### TASK DESCRIPTION:
Can you output the material exactly as written, minus any pictures it holds?

### INFORMATION PROVIDED:
▼

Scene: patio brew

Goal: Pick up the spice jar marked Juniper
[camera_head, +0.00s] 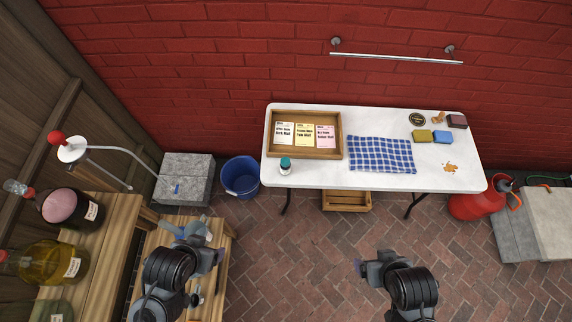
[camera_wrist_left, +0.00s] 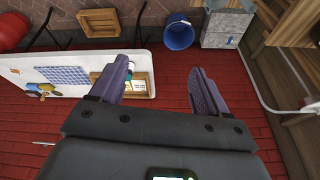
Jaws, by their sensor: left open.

▲

### CORRECT ANSWER:
Scene: patio brew

Goal: Pick up the spice jar marked Juniper
[camera_head, +0.00s] 
[camera_wrist_left, +0.00s] 
Jaws, by their sensor: left open.

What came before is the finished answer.